Identify all lines of the data containing the string "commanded" and copy them.

━━━

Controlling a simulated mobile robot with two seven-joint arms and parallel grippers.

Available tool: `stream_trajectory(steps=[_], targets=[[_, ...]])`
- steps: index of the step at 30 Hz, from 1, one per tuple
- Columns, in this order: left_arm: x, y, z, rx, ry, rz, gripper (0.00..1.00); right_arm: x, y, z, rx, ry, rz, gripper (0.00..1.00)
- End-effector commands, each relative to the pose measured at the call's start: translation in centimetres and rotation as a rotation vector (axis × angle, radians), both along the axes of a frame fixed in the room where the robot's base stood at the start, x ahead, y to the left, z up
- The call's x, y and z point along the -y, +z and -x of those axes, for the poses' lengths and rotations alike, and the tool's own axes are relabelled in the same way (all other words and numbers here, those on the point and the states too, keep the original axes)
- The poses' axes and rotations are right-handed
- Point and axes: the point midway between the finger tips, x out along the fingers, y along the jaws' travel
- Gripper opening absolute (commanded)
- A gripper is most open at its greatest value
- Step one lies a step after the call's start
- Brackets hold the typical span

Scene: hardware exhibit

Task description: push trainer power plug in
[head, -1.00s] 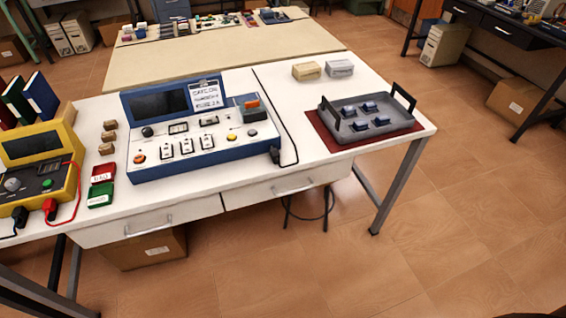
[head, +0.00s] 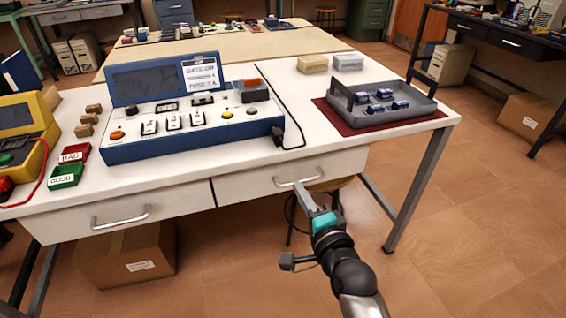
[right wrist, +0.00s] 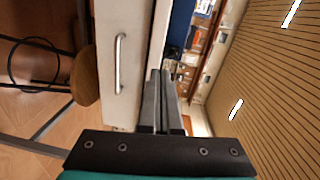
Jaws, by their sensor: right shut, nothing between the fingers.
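The blue trainer (head: 190,128) stands on the white bench with its dark screen raised at the back. Its black power plug (head: 278,134) is at the right end of the trainer, with a black cord running from it across the bench top. I cannot tell how deep the plug sits. My right gripper (head: 300,188) is shut and empty, in front of the right drawer and below the plug, apart from it. In the right wrist view the shut fingers (right wrist: 160,78) point toward the bench edge, with the dark plug (right wrist: 174,52) just beyond the tips. My left gripper is not in view.
The right drawer handle (head: 298,181) is close to my right fingers. A grey tray (head: 392,117) with several small blue parts sits on a red mat at the right. Red and green bins (head: 68,174) lie left of the trainer.

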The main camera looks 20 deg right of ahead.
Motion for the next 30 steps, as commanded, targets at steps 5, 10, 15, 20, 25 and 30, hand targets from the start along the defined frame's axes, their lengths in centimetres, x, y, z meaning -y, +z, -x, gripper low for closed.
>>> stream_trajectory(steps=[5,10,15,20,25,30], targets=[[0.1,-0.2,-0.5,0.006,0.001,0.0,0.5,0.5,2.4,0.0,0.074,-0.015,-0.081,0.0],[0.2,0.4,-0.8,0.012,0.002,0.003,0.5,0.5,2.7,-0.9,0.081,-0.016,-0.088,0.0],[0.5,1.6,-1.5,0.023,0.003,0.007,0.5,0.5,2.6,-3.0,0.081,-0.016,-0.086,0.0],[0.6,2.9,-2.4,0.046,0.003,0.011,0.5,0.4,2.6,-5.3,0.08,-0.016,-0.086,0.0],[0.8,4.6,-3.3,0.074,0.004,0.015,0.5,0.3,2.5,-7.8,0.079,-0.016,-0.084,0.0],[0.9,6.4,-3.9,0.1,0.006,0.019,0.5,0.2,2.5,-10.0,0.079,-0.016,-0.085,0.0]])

━━━

• **EXERCISE OUTPUT**
- Gripper opening absolute (commanded)
Motion for the next 30 steps, as commanded, targets at steps 5, 10, 15, 20, 25 and 30, hand targets from the start along the defined frame's axes, their lengths in centimetres, x, y, z meaning -y, +z, -x, gripper low for closed.

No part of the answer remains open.